Fed officials will have information from a survey of bank loan officers when they meet this week, though the results won’t be made public until next week.
Most crucially, the policymakers must decide where they think inflation is likely headed. Some major drivers of higher prices, such as rents, energy, and used cars, have puttered out or started to reverse, causing sharp drops in overall inflation. The consumer price index rose five per cent in March from a year earlier, sharply lower than its 9.1 per cent peak in June.
The growth in rental costs has started to decline as more newly built apartments have come online. Gas and energy prices have fallen steadily. Food costs are moderating. Supply chain snarls are no longer blocking trade, thereby lowering the cost for new and used cars, furniture and appliances.

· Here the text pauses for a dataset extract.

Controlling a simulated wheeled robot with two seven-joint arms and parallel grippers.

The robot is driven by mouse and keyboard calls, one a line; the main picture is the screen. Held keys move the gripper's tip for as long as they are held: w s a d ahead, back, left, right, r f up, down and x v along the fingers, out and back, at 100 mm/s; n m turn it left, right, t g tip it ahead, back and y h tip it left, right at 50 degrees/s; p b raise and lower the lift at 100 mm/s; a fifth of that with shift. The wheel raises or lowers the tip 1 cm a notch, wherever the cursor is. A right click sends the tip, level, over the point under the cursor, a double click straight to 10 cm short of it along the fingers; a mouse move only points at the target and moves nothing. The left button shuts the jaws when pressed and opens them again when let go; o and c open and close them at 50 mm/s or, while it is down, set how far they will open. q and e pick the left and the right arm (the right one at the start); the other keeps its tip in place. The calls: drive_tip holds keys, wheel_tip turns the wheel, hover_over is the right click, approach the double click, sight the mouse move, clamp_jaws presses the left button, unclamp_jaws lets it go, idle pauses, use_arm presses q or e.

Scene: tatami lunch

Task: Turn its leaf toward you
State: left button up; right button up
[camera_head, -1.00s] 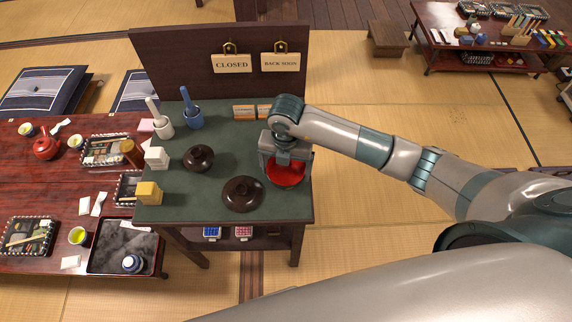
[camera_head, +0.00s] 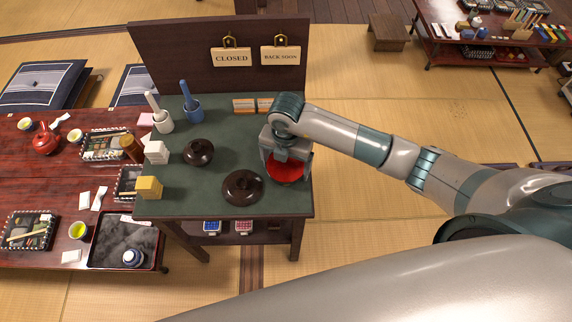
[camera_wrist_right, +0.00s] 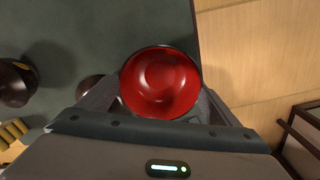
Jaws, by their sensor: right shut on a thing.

As hiring and job openings decline, wage growth should also slow, some economists argue. The Fed, they say, should look less at backward-looking data such as the unemployment rate and more at where such trends appear headed.
“If you’re ignoring that, and you’re still raising rates regardless, then you’re going to find yourself very soon running the risk of overdoing it, substantially overdoing it,” said Ian Shepherdson, chief economist at Pantheon Macroeconomics. “I really think that we’re now into mistake territory”
But Fed officials are now gun-shy about shifting their policies based on trends that could lower inflation in the future, such as cheaper rents. Powell and other officials have said they want to see inflation decline consistently before considering major policy shifts on interest rates.
And data released Friday showed that inflation and wage growth remained stubbornly high in March. Excluding the volatile food and energy categories, “core” prices in the Fed’s preferred inflation index rose 4.6 per cent from a year ago, scarcely better than the 4.7 per cent it reached in July.
Christopher Waller, a member of the Fed’s Board of Governors, cited similar figures from the consumer price index earlier last month in saying, “I interpret these data as indicating that we haven’t made much progress on our inflation goal.”